Thursday, 20 December 2012

Top 5 Shows of 2012

2012 was a great year! I was lucky enough to catch some amazing shows. I hope you did too!

Seeing as 2012 is coming to an end, every music writer in the blogsphere is writing their list of top albums/songs/shows. So I thought that maybe I should do that too!

Just for fun, I've compiled my five favourite shows of 2012. Here's my top 5:

5) Passion Pit. The group released their sophomore album this year and played a couple of festival shows the summer (despite lead singer Michael Angelakos' struggle with his mental illness). Their show at Osheaga was fantastic! It was great, hearing the new material live. Although this wasn't my first time seeing the group in concert, I was beyond excited for this show. And it did not disappoint... 

4) Grizzly Bear. This past September, I was able to see Grizzly Bear play at the famous Radio City Music Hall during my trip to NYC. The show was phenomenal! I didn't have high expectations and I was absolutely floored with the performance. Not only did the band sound great, the visuals definitely added a great element to the performance. So worth it! I was just a casual fan before this show; now, I have great appreciation and respect for this band.

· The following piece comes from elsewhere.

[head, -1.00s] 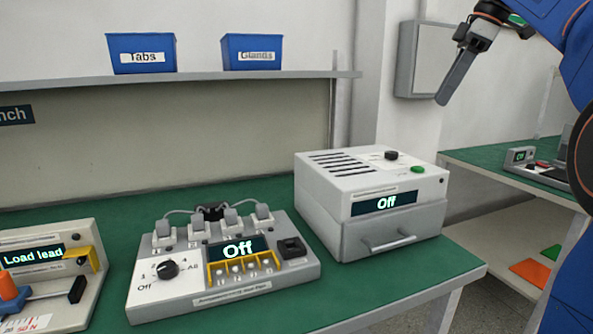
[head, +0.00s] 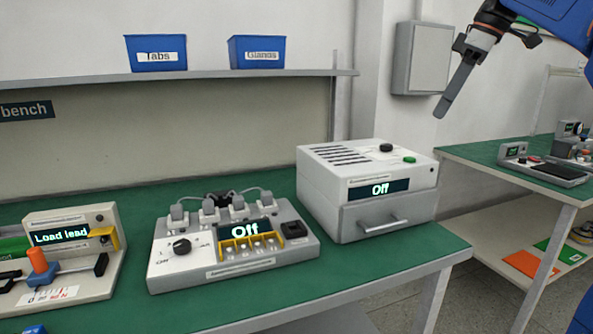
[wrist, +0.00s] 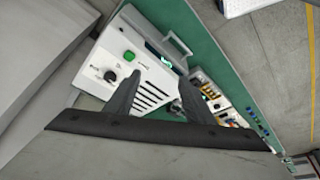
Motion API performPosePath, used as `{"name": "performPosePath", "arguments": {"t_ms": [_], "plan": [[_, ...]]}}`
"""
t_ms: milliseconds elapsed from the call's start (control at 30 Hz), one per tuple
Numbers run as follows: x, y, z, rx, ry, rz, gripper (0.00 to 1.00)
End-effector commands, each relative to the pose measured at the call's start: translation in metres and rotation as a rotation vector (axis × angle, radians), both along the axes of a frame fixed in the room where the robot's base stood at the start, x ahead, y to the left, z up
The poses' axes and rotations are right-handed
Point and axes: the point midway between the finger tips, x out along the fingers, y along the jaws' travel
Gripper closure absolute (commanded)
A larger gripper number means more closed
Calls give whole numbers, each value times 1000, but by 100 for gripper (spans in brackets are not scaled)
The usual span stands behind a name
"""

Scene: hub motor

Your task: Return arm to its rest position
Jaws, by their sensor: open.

3) Matthew Good. Yes, I am still a huge fan of Matthew Good. Yes, I've seen him live half a dozen times. Still, his last show was fantastic! I had seen him play at the NAC in October of 2011 and I was thrilled when he announced he would be playing an acoustic show at Ottawa Folkfest this past August. Only a few days after getting some of his lyrics tattooed on me, he performed a great show with an impressive setlist. Lots of crying ensued.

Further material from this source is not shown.